The takeaway is clear: know what test requirements you need to meet when designing your quantitative study. You must work backward to collect the necessary data to appropriately use a significance test. If/when you run a test and interpret the results, you can be confident that the results are valid and useful.

Know what test requirements you need to meet before you collect any quantitative data.

Be honest and maintain integrity when you’re using a statistical test. Your stakeholders might not know how complex they can be, making it easy to mislead them when you want your quantitative findings to be seen as credible. If you weren’t able to use a test appropriately, tell them or avoid reporting those findings altogether.

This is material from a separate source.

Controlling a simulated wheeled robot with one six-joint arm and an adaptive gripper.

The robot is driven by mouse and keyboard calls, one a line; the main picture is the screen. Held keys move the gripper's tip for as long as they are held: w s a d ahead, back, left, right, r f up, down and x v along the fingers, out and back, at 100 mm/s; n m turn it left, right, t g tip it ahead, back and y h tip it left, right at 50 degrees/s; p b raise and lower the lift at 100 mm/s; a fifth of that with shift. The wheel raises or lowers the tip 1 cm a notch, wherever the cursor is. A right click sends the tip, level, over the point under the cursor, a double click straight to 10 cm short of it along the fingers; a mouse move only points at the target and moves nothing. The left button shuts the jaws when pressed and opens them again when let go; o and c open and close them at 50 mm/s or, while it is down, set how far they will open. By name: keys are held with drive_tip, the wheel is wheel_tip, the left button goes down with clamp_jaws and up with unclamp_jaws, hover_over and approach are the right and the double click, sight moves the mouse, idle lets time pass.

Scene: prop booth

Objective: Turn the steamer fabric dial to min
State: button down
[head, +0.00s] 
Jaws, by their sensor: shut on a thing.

One of the most confusing but important parts of a significance test’s results has to do with something known as the p-value.

The P-Value

P-values are one part of a significance test’s output. The p-value is used to determine whether your test results are significant. Significance in this context means that your results have a low probability of randomly occurring.

Or, put another way, your test results are likely indications of a real pattern and not something that would’ve randomly happened. The smaller the p-value, the stronger the evidence of that pattern being real or plausible.

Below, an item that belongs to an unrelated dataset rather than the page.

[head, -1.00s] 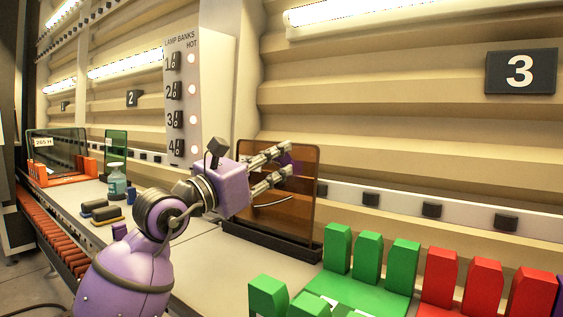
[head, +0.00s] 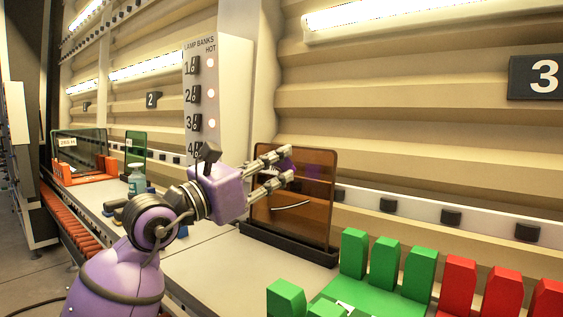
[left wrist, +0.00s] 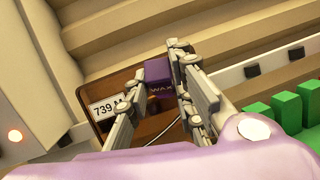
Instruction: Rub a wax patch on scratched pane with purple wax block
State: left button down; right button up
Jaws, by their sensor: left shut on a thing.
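My left gripper (head: 279,168) is shut on the purple wax block (head: 286,164) in front of the brown tinted pane (head: 316,215). In the left wrist view the block (left wrist: 158,74) reads "WAX" and sits between the fingertips (left wrist: 162,80). The pane (left wrist: 88,92) stands upright in a dark base, with a "739" label. A pale curved scratch (head: 292,206) lies below the block. A faint purple area (head: 315,164) shows on the pane right of the block; I cannot tell whether it is wax or reflection. Contact between block and pane is unclear. My right gripper is out of view.
Green racks (head: 386,262) and red racks (head: 500,288) stand at the right front. A lamp bank panel (head: 200,95) rises behind my left arm. A bottle (head: 137,180) and other glass panes (head: 80,150) stand at the left. The bench before the pane (head: 215,262) is partly clear.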

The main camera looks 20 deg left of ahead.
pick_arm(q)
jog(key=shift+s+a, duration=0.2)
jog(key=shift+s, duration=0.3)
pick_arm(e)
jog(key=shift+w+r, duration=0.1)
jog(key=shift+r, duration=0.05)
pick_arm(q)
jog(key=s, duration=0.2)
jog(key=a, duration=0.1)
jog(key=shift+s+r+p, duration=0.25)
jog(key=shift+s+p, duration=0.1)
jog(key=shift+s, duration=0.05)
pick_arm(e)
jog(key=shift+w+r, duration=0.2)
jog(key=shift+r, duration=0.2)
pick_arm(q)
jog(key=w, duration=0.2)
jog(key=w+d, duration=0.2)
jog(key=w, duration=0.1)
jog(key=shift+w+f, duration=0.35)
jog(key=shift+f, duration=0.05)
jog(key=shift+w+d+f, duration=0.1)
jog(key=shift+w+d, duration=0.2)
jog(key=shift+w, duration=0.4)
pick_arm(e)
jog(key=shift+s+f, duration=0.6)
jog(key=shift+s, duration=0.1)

The most common p-value used as a threshold for significance testing is 0.05 (denoted with the Greek letter alpha, α, or referred to as the significance level). P-values smaller than 0.05 are described or reported as statistically significant. Researchers commonly use an asterisk (*) to mark statistically significant findings (ex: p = 0.035*) in their reports.

Don't use p-values as the only way to confirm quantitative patterns and relationships.

However, don’t use p-values as the only way to confirm patterns in your data. Become a detective, slowly and methodically collecting evidence to test your null hypothesis (jump to this Topic for more on hypotheses). During your EDA, you might notice other patterns that suggest that your null hypothesis should be rejected.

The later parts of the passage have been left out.